From fake stories about a famous person’s death, to attempting to manipulate elections, the fake news problem is here to stay. Fake news can be outright propaganda of old trying to sway the masses to a political point of view, but often times it is meant for other nefarious ends…greed.

The financial markets have been especially susceptible to fake news stories. If a fake news story can be successfully launched a market can slip into a frenzy of buying or selling. Markets are emotion driven and some well-placed fear can trigger panic and if you are the one creating the panic, that can create insane profits.

I’ve written several pieces about Bill Ackman and his company Pershing Square. In 2012, he orchestrated an attack on the company Herbalife by taking a billion-dollar short position in the company that triggered such a massive sell off that markets had to be suspended. Ackman had no reason to do this other than massive profit motive. Herbalife has fought a valiant effort to return the favor by not going quietly into the good night.

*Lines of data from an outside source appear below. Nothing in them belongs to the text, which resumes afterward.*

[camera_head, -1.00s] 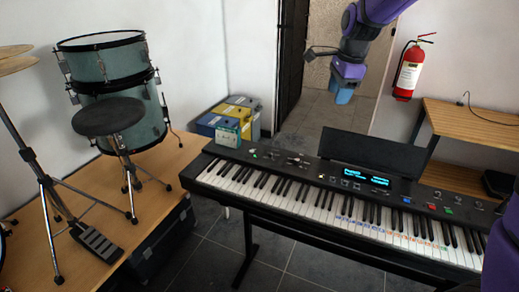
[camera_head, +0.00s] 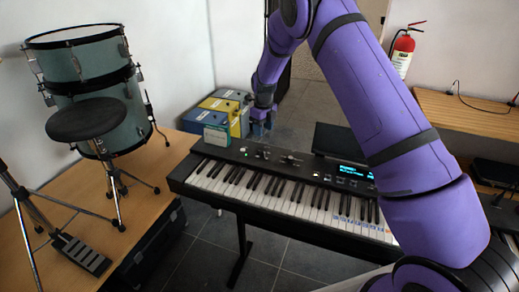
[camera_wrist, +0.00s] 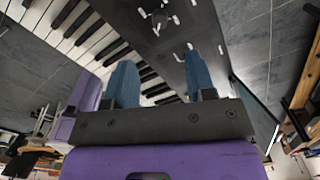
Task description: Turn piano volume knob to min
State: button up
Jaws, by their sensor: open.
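The black piano (camera_head: 206,155) stands in the middle of the head view, with a dark control panel behind its keys. Small pale knobs and sliders (camera_head: 290,159) sit on the panel's left part; they also show at the top of the wrist view (camera_wrist: 157,22). I cannot tell which one is the volume knob. My gripper (camera_head: 262,131) is open and empty, pointing down at the panel's left rear edge. In the wrist view its two blue fingers (camera_wrist: 160,75) are apart, with keys and panel beyond them. My arm hides the piano's right part.
A drum and stool (camera_head: 86,118) are on the wooden platform at left. A wooden shelf (camera_head: 468,112) is at right.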

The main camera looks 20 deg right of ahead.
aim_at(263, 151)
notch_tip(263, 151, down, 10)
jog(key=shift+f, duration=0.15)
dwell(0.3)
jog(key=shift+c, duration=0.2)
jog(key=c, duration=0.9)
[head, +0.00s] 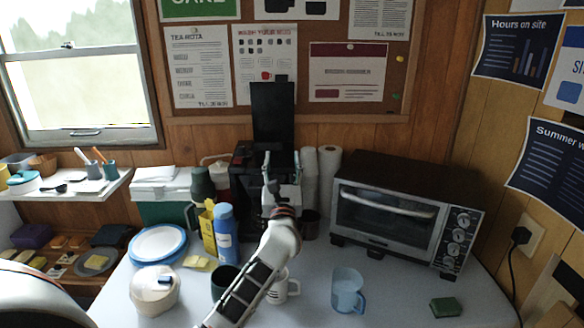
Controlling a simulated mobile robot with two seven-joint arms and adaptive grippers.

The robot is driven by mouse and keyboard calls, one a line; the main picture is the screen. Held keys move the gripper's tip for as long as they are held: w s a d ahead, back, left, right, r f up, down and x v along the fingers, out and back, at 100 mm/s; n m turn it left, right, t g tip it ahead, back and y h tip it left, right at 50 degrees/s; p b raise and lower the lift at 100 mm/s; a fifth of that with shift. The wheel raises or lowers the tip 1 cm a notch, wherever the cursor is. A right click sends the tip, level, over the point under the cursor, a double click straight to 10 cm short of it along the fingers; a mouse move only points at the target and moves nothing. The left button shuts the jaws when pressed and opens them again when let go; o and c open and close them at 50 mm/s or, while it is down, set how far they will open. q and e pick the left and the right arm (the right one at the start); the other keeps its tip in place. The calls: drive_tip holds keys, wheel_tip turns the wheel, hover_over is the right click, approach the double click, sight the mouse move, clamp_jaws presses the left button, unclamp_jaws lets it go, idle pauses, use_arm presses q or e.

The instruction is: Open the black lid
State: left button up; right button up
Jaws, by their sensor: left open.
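The black lid (273,112) stands upright at the back of the table, against the cork board. It belongs to a black machine (243,172), probably a coffee maker, whose front is partly hidden by my arm. My left gripper (282,160) is open and empty in front of the machine, just below the raised lid. Whether a finger touches the lid or machine cannot be told. My right gripper is not in view.
A toaster oven (385,212) stands right of the machine, with white paper rolls (329,177) between. A blue bottle (227,236), yellow box (208,232) and dark flask stand left. A white mug (289,287), blue cup (347,290) and green sponge (446,307) are in front.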

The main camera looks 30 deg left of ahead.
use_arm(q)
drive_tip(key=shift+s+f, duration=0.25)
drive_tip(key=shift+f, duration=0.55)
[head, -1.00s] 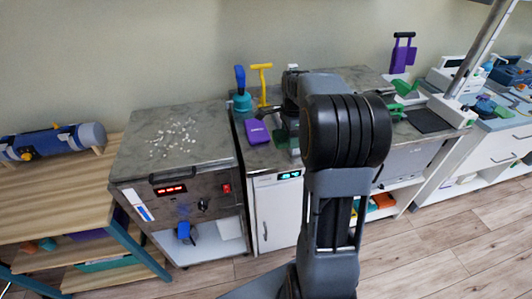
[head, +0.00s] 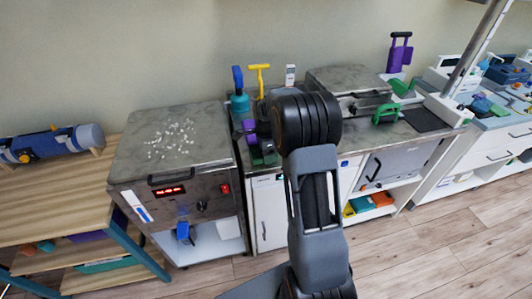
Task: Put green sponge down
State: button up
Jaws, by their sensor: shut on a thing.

Their stock today is strong and stable. No thanks to Bill Ackman. He is still waging a war to bring them down. It’s nothing personal against Herbalife, it’s business. He is still on the hook with his shareholders for the billion short.

Ackman has continued his assault and discovered fake news to be a wonderful tool. He repeatedly uses sites like Seeking Alpha(SA) to disseminate misinformation and outright lies. The New York Times described Ackman’s game like this.

“This crusade is really rooted in one goal: finding a way to undermine public confidence in Herbalife so that his $1 billion bet will produce an equally enormous return.”

Using fake news, an army of lobbyists, civil rights groups, and social media to portray Herbalife as dead or dying is a picture in the power of the so-called media. The fact that Herbalife is surviving is the glimmer of hope in a propagandized world. Perhaps, in time the truth will stay win out, even in the digital world where lies and truth swim equally distorted in a sea of information.

As end users of all this wonderful information, we have had to learn to take what we read online with a grain of salt until it can be proven from multiple sources with a track record of truth.

The days of believing what you read right away are long gone.